[Robot task records]
--------------------

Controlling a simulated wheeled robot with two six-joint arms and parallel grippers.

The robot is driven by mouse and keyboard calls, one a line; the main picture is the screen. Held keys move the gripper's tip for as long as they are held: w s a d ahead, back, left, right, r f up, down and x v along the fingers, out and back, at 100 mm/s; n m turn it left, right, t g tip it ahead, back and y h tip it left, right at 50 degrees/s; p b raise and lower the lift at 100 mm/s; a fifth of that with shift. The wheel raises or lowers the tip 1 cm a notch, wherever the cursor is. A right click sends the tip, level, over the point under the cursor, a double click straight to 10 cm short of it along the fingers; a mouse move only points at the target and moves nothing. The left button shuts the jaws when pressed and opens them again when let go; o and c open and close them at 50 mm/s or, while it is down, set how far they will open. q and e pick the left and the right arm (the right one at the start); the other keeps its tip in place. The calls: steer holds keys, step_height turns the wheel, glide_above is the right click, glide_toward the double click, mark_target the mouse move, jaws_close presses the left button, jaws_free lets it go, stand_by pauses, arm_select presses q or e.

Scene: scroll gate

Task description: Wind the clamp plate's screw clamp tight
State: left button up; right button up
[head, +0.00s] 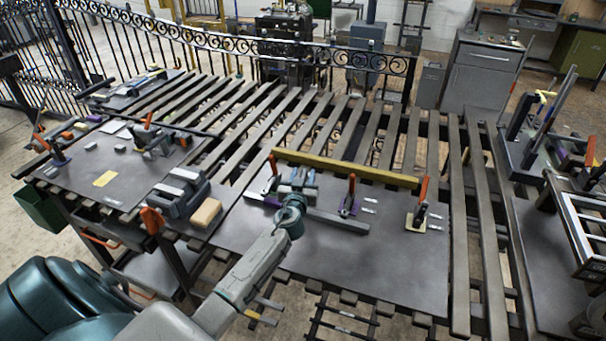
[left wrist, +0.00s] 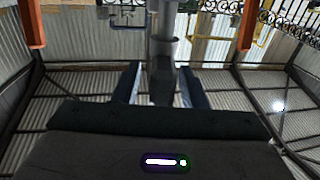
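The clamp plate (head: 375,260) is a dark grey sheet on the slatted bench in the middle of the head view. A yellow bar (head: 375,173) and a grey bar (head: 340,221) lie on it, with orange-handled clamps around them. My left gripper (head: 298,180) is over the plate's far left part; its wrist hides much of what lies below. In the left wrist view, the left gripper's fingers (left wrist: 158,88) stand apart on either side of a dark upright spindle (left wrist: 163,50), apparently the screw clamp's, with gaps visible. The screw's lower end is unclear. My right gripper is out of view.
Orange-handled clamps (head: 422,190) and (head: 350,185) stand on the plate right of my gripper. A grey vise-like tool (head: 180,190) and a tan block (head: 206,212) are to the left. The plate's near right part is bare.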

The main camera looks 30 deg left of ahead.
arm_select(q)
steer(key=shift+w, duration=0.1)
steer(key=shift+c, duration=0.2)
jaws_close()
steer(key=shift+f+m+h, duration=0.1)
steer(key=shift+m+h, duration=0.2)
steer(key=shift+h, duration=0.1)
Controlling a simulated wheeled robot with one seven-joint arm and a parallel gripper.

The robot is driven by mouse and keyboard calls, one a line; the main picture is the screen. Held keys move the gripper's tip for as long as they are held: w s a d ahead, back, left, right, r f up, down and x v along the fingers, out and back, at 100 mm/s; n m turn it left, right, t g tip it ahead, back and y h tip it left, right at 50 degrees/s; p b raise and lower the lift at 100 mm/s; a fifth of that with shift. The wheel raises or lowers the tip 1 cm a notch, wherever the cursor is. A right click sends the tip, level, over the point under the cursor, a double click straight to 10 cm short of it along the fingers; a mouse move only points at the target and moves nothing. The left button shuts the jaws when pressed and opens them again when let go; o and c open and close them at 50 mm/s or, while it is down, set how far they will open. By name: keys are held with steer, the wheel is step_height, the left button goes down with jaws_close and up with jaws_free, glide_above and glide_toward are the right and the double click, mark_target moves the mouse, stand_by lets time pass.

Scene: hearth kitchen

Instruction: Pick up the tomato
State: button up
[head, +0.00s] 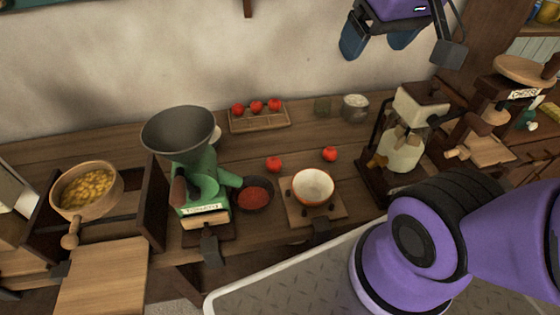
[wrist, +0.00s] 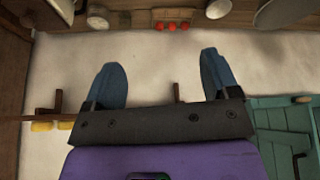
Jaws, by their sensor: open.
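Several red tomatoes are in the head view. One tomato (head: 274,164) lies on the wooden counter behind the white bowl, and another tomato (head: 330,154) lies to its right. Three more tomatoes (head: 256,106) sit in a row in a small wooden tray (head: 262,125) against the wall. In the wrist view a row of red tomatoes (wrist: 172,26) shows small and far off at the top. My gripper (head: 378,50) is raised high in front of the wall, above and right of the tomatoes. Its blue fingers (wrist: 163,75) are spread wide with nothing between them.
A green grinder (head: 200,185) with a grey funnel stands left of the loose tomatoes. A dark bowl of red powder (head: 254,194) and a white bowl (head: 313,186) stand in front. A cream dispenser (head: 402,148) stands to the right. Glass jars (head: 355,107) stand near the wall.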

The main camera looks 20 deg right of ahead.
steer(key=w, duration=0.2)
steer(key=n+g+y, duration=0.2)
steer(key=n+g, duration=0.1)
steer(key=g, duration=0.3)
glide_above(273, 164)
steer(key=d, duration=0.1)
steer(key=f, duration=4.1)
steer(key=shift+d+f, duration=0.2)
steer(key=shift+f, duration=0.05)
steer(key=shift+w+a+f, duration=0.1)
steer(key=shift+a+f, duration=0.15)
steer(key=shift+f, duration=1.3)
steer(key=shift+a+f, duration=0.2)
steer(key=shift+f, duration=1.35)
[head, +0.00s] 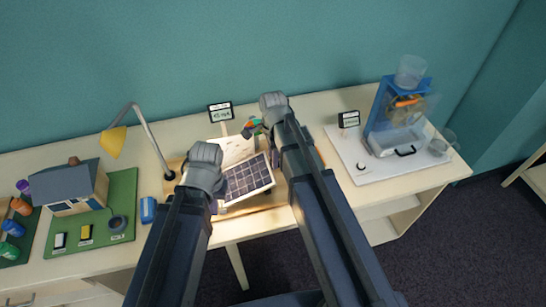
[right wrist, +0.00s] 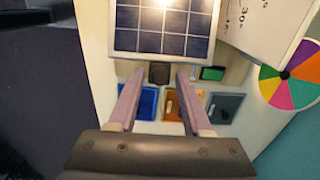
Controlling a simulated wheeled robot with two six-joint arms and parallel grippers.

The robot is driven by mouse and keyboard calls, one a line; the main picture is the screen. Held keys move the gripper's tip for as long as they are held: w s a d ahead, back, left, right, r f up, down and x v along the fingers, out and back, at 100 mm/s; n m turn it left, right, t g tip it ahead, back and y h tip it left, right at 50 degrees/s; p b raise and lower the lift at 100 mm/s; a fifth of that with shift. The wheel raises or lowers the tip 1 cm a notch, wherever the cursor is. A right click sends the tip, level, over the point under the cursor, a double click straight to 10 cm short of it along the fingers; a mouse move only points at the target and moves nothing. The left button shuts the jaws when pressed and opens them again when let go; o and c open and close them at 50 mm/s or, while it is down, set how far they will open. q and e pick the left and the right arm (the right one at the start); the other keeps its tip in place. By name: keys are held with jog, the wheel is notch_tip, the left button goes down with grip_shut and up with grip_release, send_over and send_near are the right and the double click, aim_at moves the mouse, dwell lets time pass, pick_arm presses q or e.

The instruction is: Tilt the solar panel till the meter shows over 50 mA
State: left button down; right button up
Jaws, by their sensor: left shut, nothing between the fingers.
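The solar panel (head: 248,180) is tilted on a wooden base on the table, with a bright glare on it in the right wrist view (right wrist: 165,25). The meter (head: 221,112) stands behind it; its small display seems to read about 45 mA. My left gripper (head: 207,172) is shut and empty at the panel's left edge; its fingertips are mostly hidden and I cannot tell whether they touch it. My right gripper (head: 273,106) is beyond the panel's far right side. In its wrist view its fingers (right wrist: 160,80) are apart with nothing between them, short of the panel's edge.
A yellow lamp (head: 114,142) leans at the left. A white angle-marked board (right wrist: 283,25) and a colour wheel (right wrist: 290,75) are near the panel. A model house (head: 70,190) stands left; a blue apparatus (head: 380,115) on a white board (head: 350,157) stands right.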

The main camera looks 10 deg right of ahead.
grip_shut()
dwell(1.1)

--------------------

** Exercise goal **
Repeat verbatim all the material, but not the pictures.

** Answer to the task **
Controlling a simulated wheeled robot with two six-joint arms and parallel grippers.

The robot is driven by mouse and keyboard calls, one a line; the main picture is the screen. Held keys move the gripper's tip for as long as they are held: w s a d ahead, back, left, right, r f up, down and x v along the fingers, out and back, at 100 mm/s; n m turn it left, right, t g tip it ahead, back and y h tip it left, right at 50 degrees/s; p b raise and lower the lift at 100 mm/s; a fifth of that with shift. The wheel raises or lowers the tip 1 cm a notch, wherever the cursor is. A right click sends the tip, level, over the point under the cursor, a double click straight to 10 cm short of it along the fingers; a mouse move only points at the target and moves nothing. The left button shuts the jaws when pressed and opens them again when let go; o and c open and close them at 50 mm/s or, while it is down, set how far they will open. q and e pick the left and the right arm (the right one at the start); the other keeps its tip in place. The calls: steer holds keys, step_height turns the wheel, glide_above is the right click, glide_toward the double click, mark_target the mouse move, jaws_close presses the left button, jaws_free lets it go, stand_by pauses, arm_select presses q or e.

Scene: scroll gate

Task description: Wind the clamp plate's screw clamp tight
State: left button up; right button up
[head, +0.00s] 
[left wrist, +0.00s] 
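The clamp plate (head: 375,260) is a dark grey sheet on the slatted bench in the middle of the head view. A yellow bar (head: 375,173) and a grey bar (head: 340,221) lie on it, with orange-handled clamps around them. My left gripper (head: 298,180) is over the plate's far left part; its wrist hides much of what lies below. In the left wrist view, the left gripper's fingers (left wrist: 158,88) stand apart on either side of a dark upright spindle (left wrist: 163,50), apparently the screw clamp's, with gaps visible. The screw's lower end is unclear. My right gripper is out of view.
Orange-handled clamps (head: 422,190) and (head: 350,185) stand on the plate right of my gripper. A grey vise-like tool (head: 180,190) and a tan block (head: 206,212) are to the left. The plate's near right part is bare.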

The main camera looks 30 deg left of ahead.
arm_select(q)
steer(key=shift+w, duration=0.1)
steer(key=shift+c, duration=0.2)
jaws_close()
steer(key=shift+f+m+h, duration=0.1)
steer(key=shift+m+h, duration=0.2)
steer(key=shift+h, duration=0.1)
Controlling a simulated wheeled robot with one seven-joint arm and a parallel gripper.

The robot is driven by mouse and keyboard calls, one a line; the main picture is the screen. Held keys move the gripper's tip for as long as they are held: w s a d ahead, back, left, right, r f up, down and x v along the fingers, out and back, at 100 mm/s; n m turn it left, right, t g tip it ahead, back and y h tip it left, right at 50 degrees/s; p b raise and lower the lift at 100 mm/s; a fifth of that with shift. The wheel raises or lowers the tip 1 cm a notch, wherever the cursor is. A right click sends the tip, level, over the point under the cursor, a double click straight to 10 cm short of it along the fingers; a mouse move only points at the target and moves nothing. The left button shuts the jaws when pressed and opens them again when let go; o and c open and close them at 50 mm/s or, while it is down, set how far they will open. By name: keys are held with steer, the wheel is step_height, the left button goes down with jaws_close and up with jaws_free, glide_above and glide_toward are the right and the double click, mark_target moves the mouse, stand_by lets time pass.

Scene: hearth kitchen

Instruction: Pick up the tomato
State: button up
[head, +0.00s] 
[wrist, +0.00s] 
Jaws, by their sensor: open.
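Several red tomatoes are in the head view. One tomato (head: 274,164) lies on the wooden counter behind the white bowl, and another tomato (head: 330,154) lies to its right. Three more tomatoes (head: 256,106) sit in a row in a small wooden tray (head: 262,125) against the wall. In the wrist view a row of red tomatoes (wrist: 172,26) shows small and far off at the top. My gripper (head: 378,50) is raised high in front of the wall, above and right of the tomatoes. Its blue fingers (wrist: 163,75) are spread wide with nothing between them.
A green grinder (head: 200,185) with a grey funnel stands left of the loose tomatoes. A dark bowl of red powder (head: 254,194) and a white bowl (head: 313,186) stand in front. A cream dispenser (head: 402,148) stands to the right. Glass jars (head: 355,107) stand near the wall.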

The main camera looks 20 deg right of ahead.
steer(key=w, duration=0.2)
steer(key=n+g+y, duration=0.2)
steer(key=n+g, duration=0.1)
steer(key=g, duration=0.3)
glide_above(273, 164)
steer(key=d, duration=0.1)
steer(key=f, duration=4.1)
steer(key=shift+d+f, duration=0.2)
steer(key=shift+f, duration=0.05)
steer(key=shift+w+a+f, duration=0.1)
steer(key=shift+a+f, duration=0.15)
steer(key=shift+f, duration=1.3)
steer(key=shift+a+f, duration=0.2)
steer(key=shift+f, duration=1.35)
[head, +0.00s] 
[right wrist, +0.00s] 
Controlling a simulated wheeled robot with two six-joint arms and parallel grippers.

The robot is driven by mouse and keyboard calls, one a line; the main picture is the screen. Held keys move the gripper's tip for as long as they are held: w s a d ahead, back, left, right, r f up, down and x v along the fingers, out and back, at 100 mm/s; n m turn it left, right, t g tip it ahead, back and y h tip it left, right at 50 degrees/s; p b raise and lower the lift at 100 mm/s; a fifth of that with shift. The wheel raises or lowers the tip 1 cm a notch, wherever the cursor is. A right click sends the tip, level, over the point under the cursor, a double click straight to 10 cm short of it along the fingers; a mouse move only points at the target and moves nothing. The left button shuts the jaws when pressed and opens them again when let go; o and c open and close them at 50 mm/s or, while it is down, set how far they will open. q and e pick the left and the right arm (the right one at the start); the other keeps its tip in place. By name: keys are held with jog, the wheel is notch_tip, the left button goes down with grip_shut and up with grip_release, send_over and send_near are the right and the double click, aim_at moves the mouse, dwell lets time pass, pick_arm presses q or e.

The instruction is: Tilt the solar panel till the meter shows over 50 mA
State: left button down; right button up
Jaws, by their sensor: left shut, nothing between the fingers.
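The solar panel (head: 248,180) is tilted on a wooden base on the table, with a bright glare on it in the right wrist view (right wrist: 165,25). The meter (head: 221,112) stands behind it; its small display seems to read about 45 mA. My left gripper (head: 207,172) is shut and empty at the panel's left edge; its fingertips are mostly hidden and I cannot tell whether they touch it. My right gripper (head: 273,106) is beyond the panel's far right side. In its wrist view its fingers (right wrist: 160,80) are apart with nothing between them, short of the panel's edge.
A yellow lamp (head: 114,142) leans at the left. A white angle-marked board (right wrist: 283,25) and a colour wheel (right wrist: 290,75) are near the panel. A model house (head: 70,190) stands left; a blue apparatus (head: 380,115) on a white board (head: 350,157) stands right.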

The main camera looks 10 deg right of ahead.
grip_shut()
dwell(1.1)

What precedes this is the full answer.